#### TASK DIRECTIONS
Pictures do not belong in your copy. Repeat all the other data exactly.

○ ○ ○ ○ ○ ○ ○

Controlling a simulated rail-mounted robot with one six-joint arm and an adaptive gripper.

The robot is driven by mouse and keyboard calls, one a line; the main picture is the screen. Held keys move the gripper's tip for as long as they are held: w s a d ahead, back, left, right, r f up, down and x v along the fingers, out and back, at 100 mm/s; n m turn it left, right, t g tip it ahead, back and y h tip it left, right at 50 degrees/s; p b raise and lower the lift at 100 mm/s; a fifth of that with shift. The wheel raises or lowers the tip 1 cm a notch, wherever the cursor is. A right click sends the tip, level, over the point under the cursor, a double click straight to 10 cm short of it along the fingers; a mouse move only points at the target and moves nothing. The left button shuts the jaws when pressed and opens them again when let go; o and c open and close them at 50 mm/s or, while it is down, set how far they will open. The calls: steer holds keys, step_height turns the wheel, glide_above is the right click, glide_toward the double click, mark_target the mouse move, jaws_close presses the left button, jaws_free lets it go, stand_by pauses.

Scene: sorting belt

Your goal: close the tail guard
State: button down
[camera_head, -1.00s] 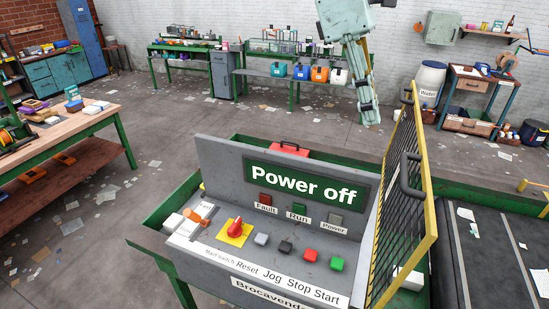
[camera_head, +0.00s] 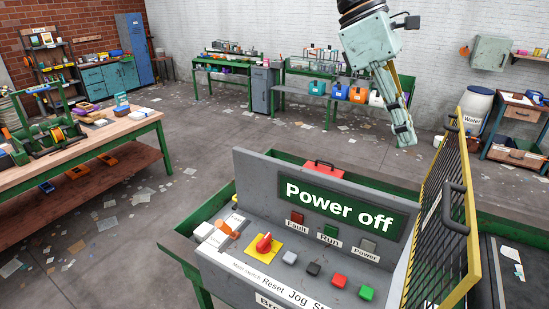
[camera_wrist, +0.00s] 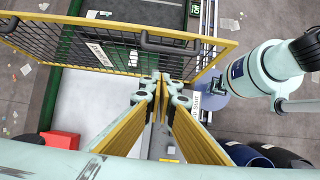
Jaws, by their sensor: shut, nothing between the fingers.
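The tail guard (camera_head: 472,235) is a yellow-framed panel of dark bars with dark handles, standing steeply upright at the right of the control console. My gripper (camera_head: 405,137) is shut and empty in the air, left of the guard's top in the head view. In the wrist view my gripper (camera_wrist: 160,82) points toward the guard's lower edge. Its fingers overlap the guard there, and I cannot tell the gap.
The grey console (camera_head: 250,170) has a "Power off" display (camera_head: 339,207), a red rotary switch (camera_head: 264,243) and several buttons. A red toolbox (camera_head: 323,169) sits behind it. The dark belt (camera_head: 500,285) lies to the right. Open floor lies left of the console.

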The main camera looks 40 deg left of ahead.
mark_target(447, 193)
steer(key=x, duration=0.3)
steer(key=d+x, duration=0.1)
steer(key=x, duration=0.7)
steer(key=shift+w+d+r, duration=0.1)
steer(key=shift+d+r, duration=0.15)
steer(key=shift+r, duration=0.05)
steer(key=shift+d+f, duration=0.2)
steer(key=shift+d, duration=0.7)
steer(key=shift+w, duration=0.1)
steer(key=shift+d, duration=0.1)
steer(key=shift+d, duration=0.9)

○ ○ ○ ○ ○ ○ ○

#### THE RESULT
Controlling a simulated rail-mounted robot with one six-joint arm and an adaptive gripper.

The robot is driven by mouse and keyboard calls, one a line; the main picture is the screen. Held keys move the gripper's tip for as long as they are held: w s a d ahead, back, left, right, r f up, down and x v along the fingers, out and back, at 100 mm/s; n m turn it left, right, t g tip it ahead, back and y h tip it left, right at 50 degrees/s; p b raise and lower the lift at 100 mm/s; a fifth of that with shift. The wheel raises or lowers the tip 1 cm a notch, wherever the cursor is. A right click sends the tip, level, over the point under the cursor, a double click straight to 10 cm short of it along the fingers; a mouse move only points at the target and moves nothing. The left button shuts the jaws when pressed and opens them again when let go; o and c open and close them at 50 mm/s or, while it is down, set how far they will open. The calls: steer holds keys, step_height turns the wheel, glide_above is the right click, glide_toward the double click, mark_target the mouse move, jaws_close presses the left button, jaws_free lets it go, stand_by pauses.

Scene: sorting belt

Your goal: close the tail guard
State: button down
[camera_head, -1.00s] 
[camera_head, +0.00s] 
[camera_wrist, +0.00s] 
Jaws, by their sensor: shut, nothing between the fingers.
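The tail guard (camera_head: 472,235) is a yellow-framed panel of dark bars with dark handles, standing steeply upright at the right of the control console. My gripper (camera_head: 405,137) is shut and empty in the air, left of the guard's top in the head view. In the wrist view my gripper (camera_wrist: 160,82) points toward the guard's lower edge. Its fingers overlap the guard there, and I cannot tell the gap.
The grey console (camera_head: 250,170) has a "Power off" display (camera_head: 339,207), a red rotary switch (camera_head: 264,243) and several buttons. A red toolbox (camera_head: 323,169) sits behind it. The dark belt (camera_head: 500,285) lies to the right. Open floor lies left of the console.

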The main camera looks 40 deg left of ahead.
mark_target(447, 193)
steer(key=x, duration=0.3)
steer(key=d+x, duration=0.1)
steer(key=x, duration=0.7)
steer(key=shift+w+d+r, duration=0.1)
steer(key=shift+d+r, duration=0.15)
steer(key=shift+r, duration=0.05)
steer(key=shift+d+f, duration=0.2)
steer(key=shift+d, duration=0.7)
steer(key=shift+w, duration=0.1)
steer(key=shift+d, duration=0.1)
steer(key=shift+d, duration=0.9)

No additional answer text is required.